Paschal Donohoe refuses to rule out change in 12.5% corporation tax rate

Finance Minister Paschal Donohoe has repeatedly refused to rule out a change in Ireland’s corporation tax rate.

The Irish Examiner reported this morning that Ireland is set to abandon its long-held 12.5% corporation tax rate, according to several senior Government sources.

While no formal Government decision has yet been made, several Government sources have told the Irish Examiner it is the expectation that the tax incentive for large multinationals is set to be relinquished as part of a new OECD tax agreement in October.

Earlier this month, the G7 and OECD countries reached an agreement, though not unanimous consensus, on key aspects of a global tax deal which seeks to introduce a minimum rate of 15%.

Mr Donohoe did not deny Irish Examiner report this morning during media interviews and an Oireachtas committee hearing, but repeatedly refused to commit to keeping the current rate.

At the budgetary oversight committee, Mr Donohoe said he was “providing a robust defence of our position” when questioned on current negotiations by Sinn Féin’s Pearse Doherty, who repeatedly asked Mr Donohoe to commit to the current rate and said that Ireland risked reputational damage by his failure to get other states to be persuaded by Ireland’s argument.

“My commitment to our rate is attested by not being part of the consensus at the moment, proof of my commitment is looking to do what is necessary to protect it in the future,” he said.

“Beyond words, actions of where I stand, and willingness to stand outside consenses makes clear to my commitment to where we are.

“I’m involved in a negotiation at the moment and I’ve proven that I’m standing by our rate and we’re not in agreement at the moment and in a minority of countries.

“I’m not going to speculate on an agreement that is not yet finalised.

“I’ve been dealing with and explaining different challenges that we face at different points in time and that continues to be the case,” Mr Donohoe said.

“I think when we’re in those challenges, what is appropriate and necessary, if we make the case for what we have, we negotiate in our national interest, we explain what is happening and, as opposed to me predicting hypothetical outcomes and what I might do at that point, given that this is a negotiation I pursue what I believe.”

Mr Donohoe also said on radio this morning: “What is on the table at the moment is an agreement that Ireland cannot be part of.” 

He said during the committee that “the agreement on the table doesn’t provide certainty either”, pointing out that the agreement on taxable base refers to “at least” 15%. 

“I will seek to protect our rate and bring as much certainty to where Ireland stands — to suggest it is a source of stability is plain wrong.”

Mr Donohoe said if an agreement on the 15% rate can be reached, then he would recommend a change to the Government.

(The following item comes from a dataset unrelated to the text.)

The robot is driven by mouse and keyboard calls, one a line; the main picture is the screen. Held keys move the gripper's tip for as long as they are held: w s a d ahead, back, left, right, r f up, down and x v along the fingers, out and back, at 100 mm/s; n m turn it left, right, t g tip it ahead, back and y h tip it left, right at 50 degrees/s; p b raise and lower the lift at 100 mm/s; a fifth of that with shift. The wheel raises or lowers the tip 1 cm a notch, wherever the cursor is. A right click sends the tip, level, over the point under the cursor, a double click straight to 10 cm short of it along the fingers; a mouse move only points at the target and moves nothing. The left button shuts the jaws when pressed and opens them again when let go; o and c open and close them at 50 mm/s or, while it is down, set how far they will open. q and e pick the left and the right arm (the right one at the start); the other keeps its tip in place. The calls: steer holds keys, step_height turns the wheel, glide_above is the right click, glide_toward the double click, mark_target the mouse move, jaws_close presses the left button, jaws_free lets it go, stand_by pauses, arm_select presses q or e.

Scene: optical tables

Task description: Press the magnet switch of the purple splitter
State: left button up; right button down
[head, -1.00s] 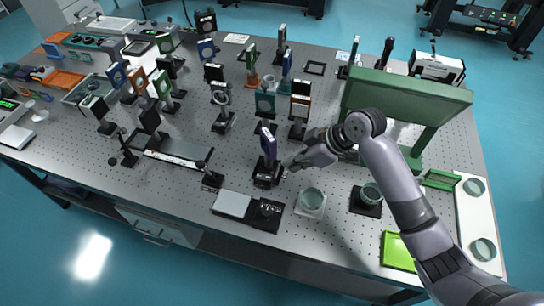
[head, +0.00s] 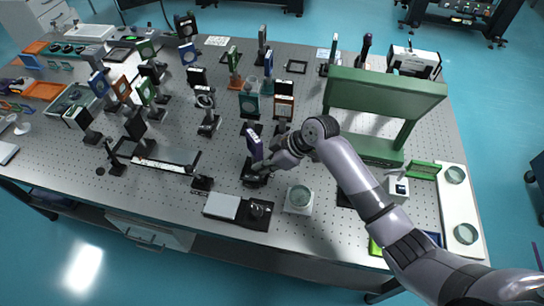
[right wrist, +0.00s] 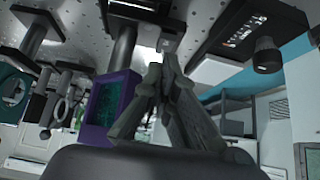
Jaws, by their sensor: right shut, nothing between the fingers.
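The purple splitter (head: 254,145) stands upright on a post with a black magnetic base (head: 255,174), near the front middle of the table. My right gripper (head: 269,168) is shut and empty, with its fingertips low at the right side of that base. In the right wrist view, which is upside down, the purple frame (right wrist: 101,104) with its green plate is left of the shut fingers (right wrist: 166,62). The fingertips are close to the lower post and base there; I cannot tell whether they touch. The switch is not clear. My left gripper is not in view.
A large green frame (head: 385,90) rises at the right.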

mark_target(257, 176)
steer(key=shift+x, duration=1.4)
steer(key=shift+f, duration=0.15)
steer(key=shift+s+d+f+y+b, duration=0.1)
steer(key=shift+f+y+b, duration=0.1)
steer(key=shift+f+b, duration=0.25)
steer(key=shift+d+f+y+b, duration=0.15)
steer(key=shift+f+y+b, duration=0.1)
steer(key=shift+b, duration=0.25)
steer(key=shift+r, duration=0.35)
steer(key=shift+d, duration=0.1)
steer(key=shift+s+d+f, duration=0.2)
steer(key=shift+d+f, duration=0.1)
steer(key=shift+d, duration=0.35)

“It is as something that I’m open to, because I’m involved in a negotiation, and in any negotiation, particularly, for example, involving such friends and partners such as the United States of America. I do think it’s important not to rule anything out.

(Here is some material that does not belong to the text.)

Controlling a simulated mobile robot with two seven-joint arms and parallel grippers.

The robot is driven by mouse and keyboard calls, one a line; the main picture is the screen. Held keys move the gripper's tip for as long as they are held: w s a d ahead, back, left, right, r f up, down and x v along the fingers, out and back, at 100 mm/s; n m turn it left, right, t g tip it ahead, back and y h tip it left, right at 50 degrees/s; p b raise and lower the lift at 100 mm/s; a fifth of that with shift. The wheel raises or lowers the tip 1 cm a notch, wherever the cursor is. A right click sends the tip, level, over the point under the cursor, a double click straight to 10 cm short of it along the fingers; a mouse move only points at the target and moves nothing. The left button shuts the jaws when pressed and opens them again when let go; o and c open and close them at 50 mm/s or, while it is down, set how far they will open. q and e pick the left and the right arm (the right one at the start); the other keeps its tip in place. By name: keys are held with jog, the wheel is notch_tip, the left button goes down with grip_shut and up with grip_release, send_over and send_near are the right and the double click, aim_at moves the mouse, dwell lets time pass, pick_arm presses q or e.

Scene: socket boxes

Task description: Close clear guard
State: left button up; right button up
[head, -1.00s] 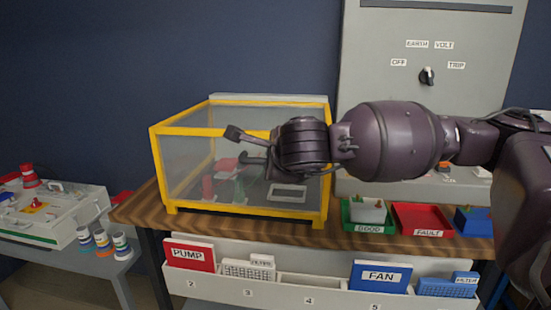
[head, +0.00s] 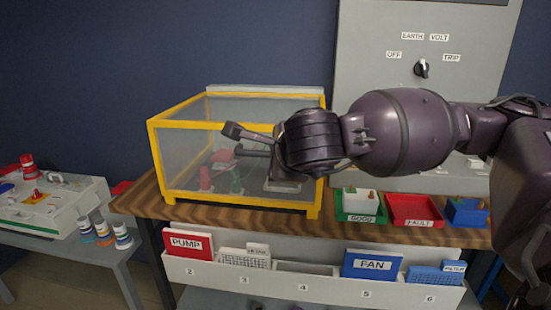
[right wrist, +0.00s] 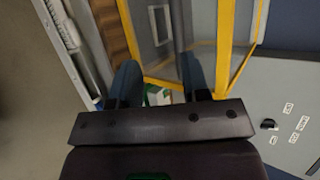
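The clear guard (head: 185,160) is a box of see-through panels in a yellow frame, standing on the wooden bench. Its front panel looks upright in the head view, but my right arm hides the right part, so I cannot tell whether it is fully closed. Red and green parts (head: 222,172) show inside. My right gripper (head: 234,141) is in front of the guard's upper front, its fingers apart and empty. In the right wrist view my fingers (right wrist: 158,80) straddle a gap, with the yellow frame (right wrist: 228,45) beyond them. My left gripper is not in view.
Right of the guard are a green tray (head: 362,217), a red tray (head: 415,222) and a blue bin (head: 467,213). A grey panel with a knob (head: 421,69) stands behind. A rack (head: 300,282) of labelled parts runs below. A case (head: 50,215) and bottles (head: 103,232) are left.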

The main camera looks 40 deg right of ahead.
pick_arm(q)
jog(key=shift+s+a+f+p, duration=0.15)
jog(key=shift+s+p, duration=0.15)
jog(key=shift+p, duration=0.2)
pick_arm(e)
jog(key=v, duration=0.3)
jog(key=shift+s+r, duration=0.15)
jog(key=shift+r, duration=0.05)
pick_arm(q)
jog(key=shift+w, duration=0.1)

“I think it’s very reasonable for me to say that if there is an agreement that I believe is in our national interest to be part of, I would recommend that to the Government and what I’m doing is making the case for our 12.5% rate, and for the right with smaller and medium-sized economies to have a low rate as part of their competitiveness.”

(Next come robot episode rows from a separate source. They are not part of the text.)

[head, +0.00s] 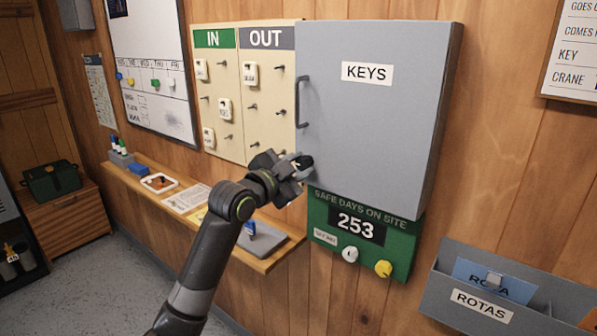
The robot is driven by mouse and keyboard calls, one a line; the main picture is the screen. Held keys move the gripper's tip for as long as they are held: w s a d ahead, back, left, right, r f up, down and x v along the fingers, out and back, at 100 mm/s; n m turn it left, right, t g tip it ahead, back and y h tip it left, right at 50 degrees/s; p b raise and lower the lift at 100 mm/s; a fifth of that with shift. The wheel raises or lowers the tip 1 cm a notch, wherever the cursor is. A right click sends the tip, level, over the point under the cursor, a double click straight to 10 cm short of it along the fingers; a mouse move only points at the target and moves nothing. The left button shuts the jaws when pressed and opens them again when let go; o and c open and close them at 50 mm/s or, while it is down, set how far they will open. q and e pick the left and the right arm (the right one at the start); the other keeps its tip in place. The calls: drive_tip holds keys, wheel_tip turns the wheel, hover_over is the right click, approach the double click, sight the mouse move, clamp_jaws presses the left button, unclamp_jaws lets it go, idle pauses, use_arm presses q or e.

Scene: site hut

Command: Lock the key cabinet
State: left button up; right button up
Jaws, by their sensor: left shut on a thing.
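The grey key cabinet (375,115), labelled KEYS, hangs on the wooden wall. Its door looks closed, with a dark vertical handle (300,101) at the left edge. My left gripper (301,163) is at the door's lower left corner, below the handle. It is shut on a small thing that looks like the cabinet key, mostly hidden by the fingers. The lock is also hidden behind the gripper, so I cannot tell how it is turned. My right gripper is out of view.
The IN/OUT board (240,90) with hooks and tags is close left of the cabinet. A green days sign (365,238) with knobs sits just below. A narrow shelf (140,185) with small items runs left. The ROTAS holder (480,310) is lower right.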

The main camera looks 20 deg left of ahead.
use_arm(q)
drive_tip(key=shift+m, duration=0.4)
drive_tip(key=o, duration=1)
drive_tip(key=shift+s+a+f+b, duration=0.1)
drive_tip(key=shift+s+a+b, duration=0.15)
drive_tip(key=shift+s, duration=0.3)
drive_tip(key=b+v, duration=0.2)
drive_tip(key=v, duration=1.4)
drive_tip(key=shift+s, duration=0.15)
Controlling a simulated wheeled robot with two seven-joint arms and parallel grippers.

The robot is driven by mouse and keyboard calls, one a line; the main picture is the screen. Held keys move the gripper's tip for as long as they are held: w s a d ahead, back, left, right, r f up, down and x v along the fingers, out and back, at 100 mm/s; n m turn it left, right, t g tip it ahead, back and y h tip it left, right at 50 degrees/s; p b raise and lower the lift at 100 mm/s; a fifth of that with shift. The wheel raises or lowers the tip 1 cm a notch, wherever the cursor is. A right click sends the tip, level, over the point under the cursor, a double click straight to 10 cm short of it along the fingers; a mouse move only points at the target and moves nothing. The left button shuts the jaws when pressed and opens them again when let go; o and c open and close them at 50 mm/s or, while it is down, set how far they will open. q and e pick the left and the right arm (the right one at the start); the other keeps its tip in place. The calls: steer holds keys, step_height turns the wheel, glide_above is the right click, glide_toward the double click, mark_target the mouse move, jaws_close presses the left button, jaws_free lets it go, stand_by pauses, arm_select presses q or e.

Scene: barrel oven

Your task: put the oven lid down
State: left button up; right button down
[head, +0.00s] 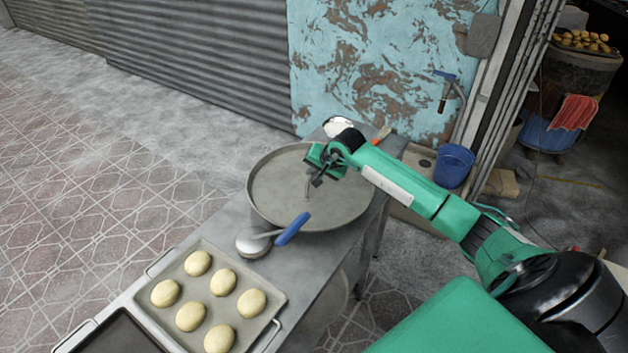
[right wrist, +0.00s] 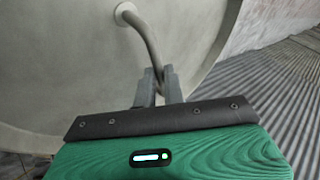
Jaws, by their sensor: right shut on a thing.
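The oven lid (head: 340,208) is a large round grey metal disc at the far end of the steel table (head: 312,290), flat or nearly flat. I cannot tell whether it rests fully on the tabletop. My right gripper (head: 315,180) is over the lid's middle, shut on its curved handle. In the right wrist view the two fingers (right wrist: 160,88) close around the handle (right wrist: 145,38), whose end joins the lid's grey face (right wrist: 65,70). My left gripper is not in view.
A ladle with a blue handle (head: 293,229) lies against the lid's near edge. A tray (head: 245,285) of pale dough rounds sits nearer, beside a dark tray (head: 112,335). A blue bucket (head: 454,166) stands right. A barrel (head: 566,85) topped with round breads stands back right.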

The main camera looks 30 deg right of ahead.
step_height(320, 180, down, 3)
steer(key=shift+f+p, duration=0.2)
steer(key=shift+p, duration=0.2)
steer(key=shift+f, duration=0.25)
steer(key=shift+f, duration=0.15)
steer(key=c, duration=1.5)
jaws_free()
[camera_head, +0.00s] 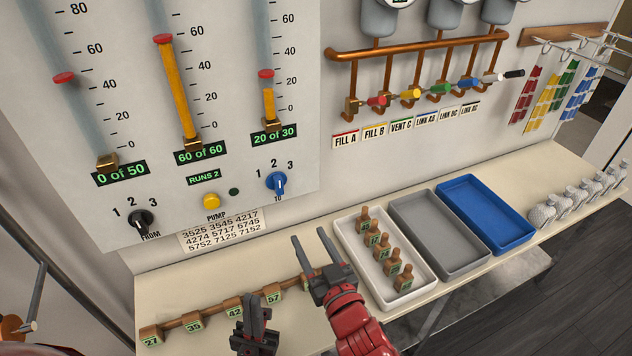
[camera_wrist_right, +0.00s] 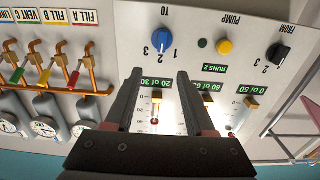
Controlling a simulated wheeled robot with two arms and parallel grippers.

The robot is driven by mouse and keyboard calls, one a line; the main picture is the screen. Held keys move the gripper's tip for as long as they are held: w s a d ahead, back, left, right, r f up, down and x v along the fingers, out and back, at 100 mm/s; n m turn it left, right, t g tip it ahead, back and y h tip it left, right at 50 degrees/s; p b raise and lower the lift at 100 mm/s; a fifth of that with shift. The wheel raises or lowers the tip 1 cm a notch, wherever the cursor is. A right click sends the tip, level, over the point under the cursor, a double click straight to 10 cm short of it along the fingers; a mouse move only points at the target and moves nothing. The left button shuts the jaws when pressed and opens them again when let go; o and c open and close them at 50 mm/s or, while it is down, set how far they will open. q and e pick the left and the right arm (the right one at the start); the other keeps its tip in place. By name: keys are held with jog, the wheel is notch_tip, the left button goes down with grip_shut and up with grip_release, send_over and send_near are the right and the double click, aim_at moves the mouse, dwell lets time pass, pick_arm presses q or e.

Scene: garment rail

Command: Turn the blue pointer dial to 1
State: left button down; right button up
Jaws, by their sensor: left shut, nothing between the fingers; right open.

During the committee meeting, People Before Profit TD Richard Boyd Barrett pointed out the average worker pays more in tax than the wealthiest corporation tax in Ireland, calling the stance “indefensible”.

“When 130 countries around the world finally have the courage to begin to address this obscenity of wealthy corporations playing negotiable amounts of tax coming together, to agree 15% minimum corporate tax rate, you hold out against that, defending this indefensible position. Doesn’t that confirm we’re a tax haven?”

Mr Donohoe said that according to the Revenue Commissioners, the effective tax rate was 10%-12% and the difference is “negligible”.

Mr Boyd Barrett said the suggestion the rate is anywhere close to 12.5% is “absolutely preposterous” due to the amount of relief given and other expenses not being taxed and “the real rate is 4.5%.”